** AIM OF THE TASK **
Search the data below for "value"; list each line that holds it.
[start AVAILABLE DATA]
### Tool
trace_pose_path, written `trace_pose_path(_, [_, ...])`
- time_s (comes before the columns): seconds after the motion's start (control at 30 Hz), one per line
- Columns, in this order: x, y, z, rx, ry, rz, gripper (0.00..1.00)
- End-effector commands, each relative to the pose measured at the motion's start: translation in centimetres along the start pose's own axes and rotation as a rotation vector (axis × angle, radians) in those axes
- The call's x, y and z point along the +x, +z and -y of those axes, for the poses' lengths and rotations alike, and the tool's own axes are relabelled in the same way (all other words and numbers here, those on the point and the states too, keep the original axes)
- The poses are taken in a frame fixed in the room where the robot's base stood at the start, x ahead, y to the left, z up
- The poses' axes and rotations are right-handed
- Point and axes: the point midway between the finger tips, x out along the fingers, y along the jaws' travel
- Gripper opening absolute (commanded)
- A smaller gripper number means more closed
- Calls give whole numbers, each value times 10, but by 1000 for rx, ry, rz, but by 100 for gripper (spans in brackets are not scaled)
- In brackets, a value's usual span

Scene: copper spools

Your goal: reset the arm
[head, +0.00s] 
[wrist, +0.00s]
[end AVAILABLE DATA]
** CORRECT RESULT **
- Calls give whole numbers, each value times 10, but by 1000 for rx, ry, rz, but by 100 for gripper (spans in brackets are not scaled)
- In brackets, a value's usual span

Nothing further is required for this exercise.